• Excerpted data:
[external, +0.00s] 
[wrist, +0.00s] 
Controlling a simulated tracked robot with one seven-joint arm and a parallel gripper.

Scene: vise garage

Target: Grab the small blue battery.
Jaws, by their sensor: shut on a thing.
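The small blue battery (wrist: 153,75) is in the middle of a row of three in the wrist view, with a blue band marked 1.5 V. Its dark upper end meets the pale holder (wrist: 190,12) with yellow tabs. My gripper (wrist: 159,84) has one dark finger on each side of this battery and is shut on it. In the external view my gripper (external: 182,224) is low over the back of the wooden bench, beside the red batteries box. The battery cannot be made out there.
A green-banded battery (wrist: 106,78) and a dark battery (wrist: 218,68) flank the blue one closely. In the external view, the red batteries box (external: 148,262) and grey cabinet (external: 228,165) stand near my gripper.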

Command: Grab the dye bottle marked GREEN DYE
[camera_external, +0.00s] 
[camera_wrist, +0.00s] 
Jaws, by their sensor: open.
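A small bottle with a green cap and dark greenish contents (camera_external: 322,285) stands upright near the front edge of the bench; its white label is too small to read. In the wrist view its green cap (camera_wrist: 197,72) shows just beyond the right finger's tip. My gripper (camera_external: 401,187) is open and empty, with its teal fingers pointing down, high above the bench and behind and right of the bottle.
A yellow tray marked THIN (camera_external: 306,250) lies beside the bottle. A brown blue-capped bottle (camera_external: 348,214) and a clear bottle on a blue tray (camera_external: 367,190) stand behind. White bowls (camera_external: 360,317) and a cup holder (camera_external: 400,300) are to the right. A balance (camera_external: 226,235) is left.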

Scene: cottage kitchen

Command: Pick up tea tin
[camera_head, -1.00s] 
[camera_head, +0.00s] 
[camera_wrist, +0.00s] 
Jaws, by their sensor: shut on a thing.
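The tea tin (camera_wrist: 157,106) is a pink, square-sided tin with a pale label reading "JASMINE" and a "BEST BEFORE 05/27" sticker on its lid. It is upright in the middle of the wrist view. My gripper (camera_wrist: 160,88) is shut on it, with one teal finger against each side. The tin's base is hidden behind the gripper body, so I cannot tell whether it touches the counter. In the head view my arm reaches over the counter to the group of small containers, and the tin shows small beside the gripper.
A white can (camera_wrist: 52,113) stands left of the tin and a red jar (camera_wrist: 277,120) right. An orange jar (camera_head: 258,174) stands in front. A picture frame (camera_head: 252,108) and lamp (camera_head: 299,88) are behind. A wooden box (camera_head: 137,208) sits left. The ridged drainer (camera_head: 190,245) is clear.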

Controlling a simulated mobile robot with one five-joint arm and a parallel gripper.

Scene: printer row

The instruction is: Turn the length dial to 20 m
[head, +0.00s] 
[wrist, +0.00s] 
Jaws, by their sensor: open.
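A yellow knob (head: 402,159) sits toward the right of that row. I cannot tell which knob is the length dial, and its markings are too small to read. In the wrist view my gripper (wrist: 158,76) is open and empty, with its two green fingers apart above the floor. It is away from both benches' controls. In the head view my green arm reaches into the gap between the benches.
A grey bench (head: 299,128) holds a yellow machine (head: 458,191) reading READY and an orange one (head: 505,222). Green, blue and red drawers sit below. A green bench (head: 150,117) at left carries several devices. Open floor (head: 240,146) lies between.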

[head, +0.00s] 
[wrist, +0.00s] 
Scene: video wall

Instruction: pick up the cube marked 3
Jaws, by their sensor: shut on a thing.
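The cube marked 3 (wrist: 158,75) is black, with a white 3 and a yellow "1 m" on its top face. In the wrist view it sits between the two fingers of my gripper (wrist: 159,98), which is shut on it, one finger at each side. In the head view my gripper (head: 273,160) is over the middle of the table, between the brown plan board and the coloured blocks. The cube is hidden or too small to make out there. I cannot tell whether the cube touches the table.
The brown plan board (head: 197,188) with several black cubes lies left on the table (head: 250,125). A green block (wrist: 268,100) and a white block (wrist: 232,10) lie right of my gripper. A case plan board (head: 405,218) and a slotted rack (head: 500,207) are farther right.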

• What you are asked to do: Extract every entry above as it appears.

• Response:
[external, +0.00s] 
[wrist, +0.00s] 
Controlling a simulated tracked robot with one seven-joint arm and a parallel gripper.

Scene: vise garage

Target: Grab the small blue battery.
Jaws, by their sensor: shut on a thing.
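The small blue battery (wrist: 153,75) is in the middle of a row of three in the wrist view, with a blue band marked 1.5 V. Its dark upper end meets the pale holder (wrist: 190,12) with yellow tabs. My gripper (wrist: 159,84) has one dark finger on each side of this battery and is shut on it. In the external view my gripper (external: 182,224) is low over the back of the wooden bench, beside the red batteries box. The battery cannot be made out there.
A green-banded battery (wrist: 106,78) and a dark battery (wrist: 218,68) flank the blue one closely. In the external view, the red batteries box (external: 148,262) and grey cabinet (external: 228,165) stand near my gripper.

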Command: Grab the dye bottle marked GREEN DYE
[camera_external, +0.00s] 
[camera_wrist, +0.00s] 
Jaws, by their sensor: open.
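A small bottle with a green cap and dark greenish contents (camera_external: 322,285) stands upright near the front edge of the bench; its white label is too small to read. In the wrist view its green cap (camera_wrist: 197,72) shows just beyond the right finger's tip. My gripper (camera_external: 401,187) is open and empty, with its teal fingers pointing down, high above the bench and behind and right of the bottle.
A yellow tray marked THIN (camera_external: 306,250) lies beside the bottle. A brown blue-capped bottle (camera_external: 348,214) and a clear bottle on a blue tray (camera_external: 367,190) stand behind. White bowls (camera_external: 360,317) and a cup holder (camera_external: 400,300) are to the right. A balance (camera_external: 226,235) is left.

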Scene: cottage kitchen

Command: Pick up tea tin
[camera_head, -1.00s] 
[camera_head, +0.00s] 
[camera_wrist, +0.00s] 
Jaws, by their sensor: shut on a thing.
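The tea tin (camera_wrist: 157,106) is a pink, square-sided tin with a pale label reading "JASMINE" and a "BEST BEFORE 05/27" sticker on its lid. It is upright in the middle of the wrist view. My gripper (camera_wrist: 160,88) is shut on it, with one teal finger against each side. The tin's base is hidden behind the gripper body, so I cannot tell whether it touches the counter. In the head view my arm reaches over the counter to the group of small containers, and the tin shows small beside the gripper.
A white can (camera_wrist: 52,113) stands left of the tin and a red jar (camera_wrist: 277,120) right. An orange jar (camera_head: 258,174) stands in front. A picture frame (camera_head: 252,108) and lamp (camera_head: 299,88) are behind. A wooden box (camera_head: 137,208) sits left. The ridged drainer (camera_head: 190,245) is clear.

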Controlling a simulated mobile robot with one five-joint arm and a parallel gripper.

Scene: printer row

The instruction is: Turn the length dial to 20 m
[head, +0.00s] 
[wrist, +0.00s] 
Jaws, by their sensor: open.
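A yellow knob (head: 402,159) sits toward the right of that row. I cannot tell which knob is the length dial, and its markings are too small to read. In the wrist view my gripper (wrist: 158,76) is open and empty, with its two green fingers apart above the floor. It is away from both benches' controls. In the head view my green arm reaches into the gap between the benches.
A grey bench (head: 299,128) holds a yellow machine (head: 458,191) reading READY and an orange one (head: 505,222). Green, blue and red drawers sit below. A green bench (head: 150,117) at left carries several devices. Open floor (head: 240,146) lies between.

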[head, +0.00s] 
[wrist, +0.00s] 
Scene: video wall

Instruction: pick up the cube marked 3
Jaws, by their sensor: shut on a thing.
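The cube marked 3 (wrist: 158,75) is black, with a white 3 and a yellow "1 m" on its top face. In the wrist view it sits between the two fingers of my gripper (wrist: 159,98), which is shut on it, one finger at each side. In the head view my gripper (head: 273,160) is over the middle of the table, between the brown plan board and the coloured blocks. The cube is hidden or too small to make out there. I cannot tell whether the cube touches the table.
The brown plan board (head: 197,188) with several black cubes lies left on the table (head: 250,125). A green block (wrist: 268,100) and a white block (wrist: 232,10) lie right of my gripper. A case plan board (head: 405,218) and a slotted rack (head: 500,207) are farther right.

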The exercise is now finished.